The problem. Write out each line of the listing as it stands, without the images.

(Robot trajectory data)
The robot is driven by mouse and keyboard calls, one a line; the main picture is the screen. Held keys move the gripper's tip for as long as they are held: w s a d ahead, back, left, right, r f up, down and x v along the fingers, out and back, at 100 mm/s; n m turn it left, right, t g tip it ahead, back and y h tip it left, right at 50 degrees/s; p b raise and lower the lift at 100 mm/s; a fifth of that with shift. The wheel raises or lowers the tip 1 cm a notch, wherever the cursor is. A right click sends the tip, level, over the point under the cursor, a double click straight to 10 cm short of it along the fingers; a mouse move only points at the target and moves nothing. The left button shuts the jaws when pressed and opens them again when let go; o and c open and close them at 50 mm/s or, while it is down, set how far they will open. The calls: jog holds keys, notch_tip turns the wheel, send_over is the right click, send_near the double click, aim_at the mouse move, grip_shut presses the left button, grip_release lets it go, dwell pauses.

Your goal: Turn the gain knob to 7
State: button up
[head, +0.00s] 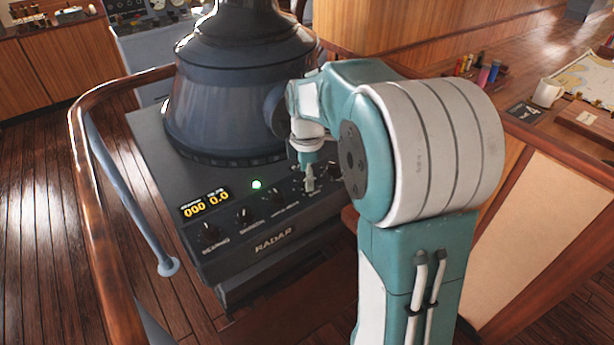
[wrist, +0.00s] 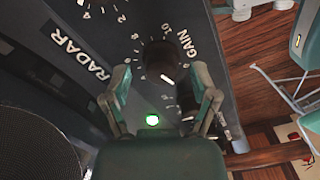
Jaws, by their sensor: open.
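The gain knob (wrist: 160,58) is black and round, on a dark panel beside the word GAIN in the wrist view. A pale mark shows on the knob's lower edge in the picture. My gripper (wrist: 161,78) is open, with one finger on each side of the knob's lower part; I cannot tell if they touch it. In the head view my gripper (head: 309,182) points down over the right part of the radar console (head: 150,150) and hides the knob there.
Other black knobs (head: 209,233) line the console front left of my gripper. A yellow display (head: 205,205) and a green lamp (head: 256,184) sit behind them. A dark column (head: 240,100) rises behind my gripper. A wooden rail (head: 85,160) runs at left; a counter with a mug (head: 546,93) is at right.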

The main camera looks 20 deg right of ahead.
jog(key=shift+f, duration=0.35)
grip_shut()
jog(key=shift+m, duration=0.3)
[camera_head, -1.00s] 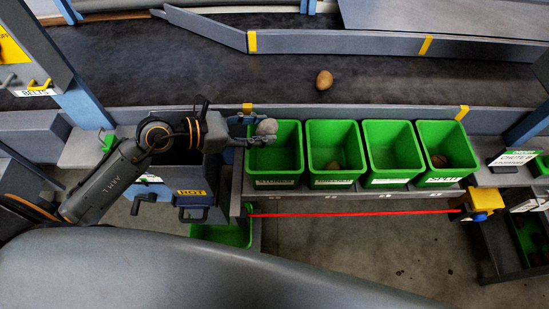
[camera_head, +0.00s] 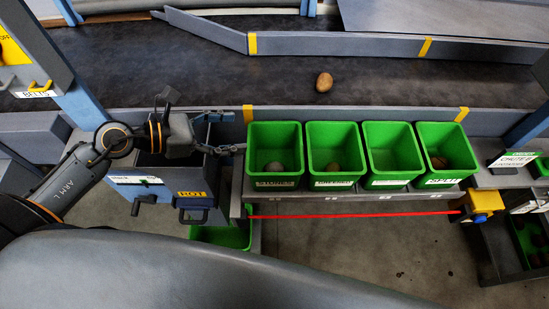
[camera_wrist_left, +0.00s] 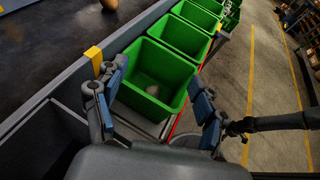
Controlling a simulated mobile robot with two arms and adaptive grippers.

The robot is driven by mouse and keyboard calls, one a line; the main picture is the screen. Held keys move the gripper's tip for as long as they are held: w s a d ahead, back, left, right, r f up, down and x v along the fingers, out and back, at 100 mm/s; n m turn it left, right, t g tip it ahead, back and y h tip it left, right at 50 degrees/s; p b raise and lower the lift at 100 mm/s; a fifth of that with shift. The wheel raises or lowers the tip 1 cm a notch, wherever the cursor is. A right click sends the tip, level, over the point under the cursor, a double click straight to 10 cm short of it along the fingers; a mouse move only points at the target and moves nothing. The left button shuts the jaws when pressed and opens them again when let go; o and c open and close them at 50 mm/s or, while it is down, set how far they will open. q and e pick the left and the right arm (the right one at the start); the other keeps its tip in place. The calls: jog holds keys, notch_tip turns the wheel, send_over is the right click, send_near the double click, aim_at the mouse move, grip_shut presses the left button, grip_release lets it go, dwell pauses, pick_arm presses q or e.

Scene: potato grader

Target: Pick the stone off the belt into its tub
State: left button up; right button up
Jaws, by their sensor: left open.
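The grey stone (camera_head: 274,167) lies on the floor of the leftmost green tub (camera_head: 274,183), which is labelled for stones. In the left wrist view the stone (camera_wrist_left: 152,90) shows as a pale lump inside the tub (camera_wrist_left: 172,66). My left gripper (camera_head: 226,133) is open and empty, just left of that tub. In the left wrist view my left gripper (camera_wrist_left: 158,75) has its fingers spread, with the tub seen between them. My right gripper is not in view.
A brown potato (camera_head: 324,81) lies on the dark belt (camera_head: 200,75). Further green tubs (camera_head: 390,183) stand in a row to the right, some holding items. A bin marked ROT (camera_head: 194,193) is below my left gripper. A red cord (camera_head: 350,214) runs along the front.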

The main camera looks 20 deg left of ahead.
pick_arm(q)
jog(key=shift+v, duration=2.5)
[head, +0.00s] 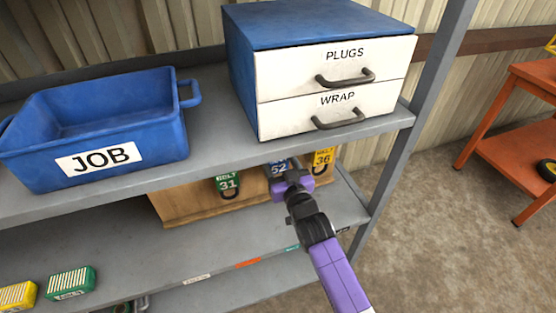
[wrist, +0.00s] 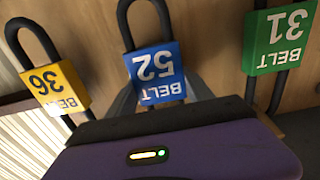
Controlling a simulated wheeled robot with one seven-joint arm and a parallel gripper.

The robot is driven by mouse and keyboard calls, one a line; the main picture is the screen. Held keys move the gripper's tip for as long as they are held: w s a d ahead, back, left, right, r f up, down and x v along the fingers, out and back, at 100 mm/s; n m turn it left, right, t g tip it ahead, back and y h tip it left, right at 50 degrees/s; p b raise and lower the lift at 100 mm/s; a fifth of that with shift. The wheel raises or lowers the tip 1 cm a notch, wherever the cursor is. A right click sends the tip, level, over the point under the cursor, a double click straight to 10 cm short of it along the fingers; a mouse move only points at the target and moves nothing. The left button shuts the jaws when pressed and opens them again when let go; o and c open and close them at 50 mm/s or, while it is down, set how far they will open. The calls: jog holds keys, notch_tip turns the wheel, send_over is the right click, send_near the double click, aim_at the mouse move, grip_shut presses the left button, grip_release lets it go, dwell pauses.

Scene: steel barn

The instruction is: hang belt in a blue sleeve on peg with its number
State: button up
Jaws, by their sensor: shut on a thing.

Solution to this problem.
The robot is driven by mouse and keyboard calls, one a line; the main picture is the screen. Held keys move the gripper's tip for as long as they are held: w s a d ahead, back, left, right, r f up, down and x v along the fingers, out and back, at 100 mm/s; n m turn it left, right, t g tip it ahead, back and y h tip it left, right at 50 degrees/s; p b raise and lower the lift at 100 mm/s; a fifth of that with shift. The wheel raises or lowers the tip 1 cm a notch, wherever the cursor is. A right click sends the tip, level, over the point under the cursor, a double click straight to 10 cm short of it along the fingers; a mouse move only points at the target and moves nothing. The left button shuts the jaws when pressed and opens them again when let go; o and c open and close them at 50 mm/s or, while it is down, set how far they will open. The calls: jog holds keys, notch_tip turns the wheel, send_over is the right click, send_near the double click, aim_at the mouse move, grip_shut presses the left button, grip_release lets it go, dwell pauses.

Your goal: Turn the gain knob to 7
State: button up
[head, +0.00s] 
[wrist, +0.00s] 
Jaws, by their sensor: open.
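The gain knob (wrist: 160,58) is black and round, on a dark panel beside the word GAIN in the wrist view. A pale mark shows on the knob's lower edge in the picture. My gripper (wrist: 161,78) is open, with one finger on each side of the knob's lower part; I cannot tell if they touch it. In the head view my gripper (head: 309,182) points down over the right part of the radar console (head: 150,150) and hides the knob there.
Other black knobs (head: 209,233) line the console front left of my gripper. A yellow display (head: 205,205) and a green lamp (head: 256,184) sit behind them. A dark column (head: 240,100) rises behind my gripper. A wooden rail (head: 85,160) runs at left; a counter with a mug (head: 546,93) is at right.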

The main camera looks 20 deg right of ahead.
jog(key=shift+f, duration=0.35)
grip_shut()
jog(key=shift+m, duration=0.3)
[camera_head, -1.00s] 
[camera_head, +0.00s] 
[camera_wrist_left, +0.00s] 
Controlling a simulated mobile robot with two arms and adaptive grippers.

The robot is driven by mouse and keyboard calls, one a line; the main picture is the screen. Held keys move the gripper's tip for as long as they are held: w s a d ahead, back, left, right, r f up, down and x v along the fingers, out and back, at 100 mm/s; n m turn it left, right, t g tip it ahead, back and y h tip it left, right at 50 degrees/s; p b raise and lower the lift at 100 mm/s; a fifth of that with shift. The wheel raises or lowers the tip 1 cm a notch, wherever the cursor is. A right click sends the tip, level, over the point under the cursor, a double click straight to 10 cm short of it along the fingers; a mouse move only points at the target and moves nothing. The left button shuts the jaws when pressed and opens them again when let go; o and c open and close them at 50 mm/s or, while it is down, set how far they will open. q and e pick the left and the right arm (the right one at the start); the other keeps its tip in place. The calls: jog holds keys, notch_tip turns the wheel, send_over is the right click, send_near the double click, aim_at the mouse move, grip_shut presses the left button, grip_release lets it go, dwell pauses, pick_arm presses q or e.

Scene: potato grader

Target: Pick the stone off the belt into its tub
State: left button up; right button up
Jaws, by their sensor: left open.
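The grey stone (camera_head: 274,167) lies on the floor of the leftmost green tub (camera_head: 274,183), which is labelled for stones. In the left wrist view the stone (camera_wrist_left: 152,90) shows as a pale lump inside the tub (camera_wrist_left: 172,66). My left gripper (camera_head: 226,133) is open and empty, just left of that tub. In the left wrist view my left gripper (camera_wrist_left: 158,75) has its fingers spread, with the tub seen between them. My right gripper is not in view.
A brown potato (camera_head: 324,81) lies on the dark belt (camera_head: 200,75). Further green tubs (camera_head: 390,183) stand in a row to the right, some holding items. A bin marked ROT (camera_head: 194,193) is below my left gripper. A red cord (camera_head: 350,214) runs along the front.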

The main camera looks 20 deg left of ahead.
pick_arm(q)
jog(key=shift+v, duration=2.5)
[head, +0.00s] 
[wrist, +0.00s] 
Controlling a simulated wheeled robot with one seven-joint arm and a parallel gripper.

The robot is driven by mouse and keyboard calls, one a line; the main picture is the screen. Held keys move the gripper's tip for as long as they are held: w s a d ahead, back, left, right, r f up, down and x v along the fingers, out and back, at 100 mm/s; n m turn it left, right, t g tip it ahead, back and y h tip it left, right at 50 degrees/s; p b raise and lower the lift at 100 mm/s; a fifth of that with shift. The wheel raises or lowers the tip 1 cm a notch, wherever the cursor is. A right click sends the tip, level, over the point under the cursor, a double click straight to 10 cm short of it along the fingers; a mouse move only points at the target and moves nothing. The left button shuts the jaws when pressed and opens them again when let go; o and c open and close them at 50 mm/s or, while it is down, set how far they will open. The calls: jog holds keys, notch_tip turns the wheel, send_over is the right click, send_near the double click, aim_at the mouse move, grip_shut presses the left button, grip_release lets it go, dwell pauses.

Scene: steel barn

The instruction is: hang belt in a blue sleeve on peg with its number
State: button up
Jaws, by their sensor: shut on a thing.

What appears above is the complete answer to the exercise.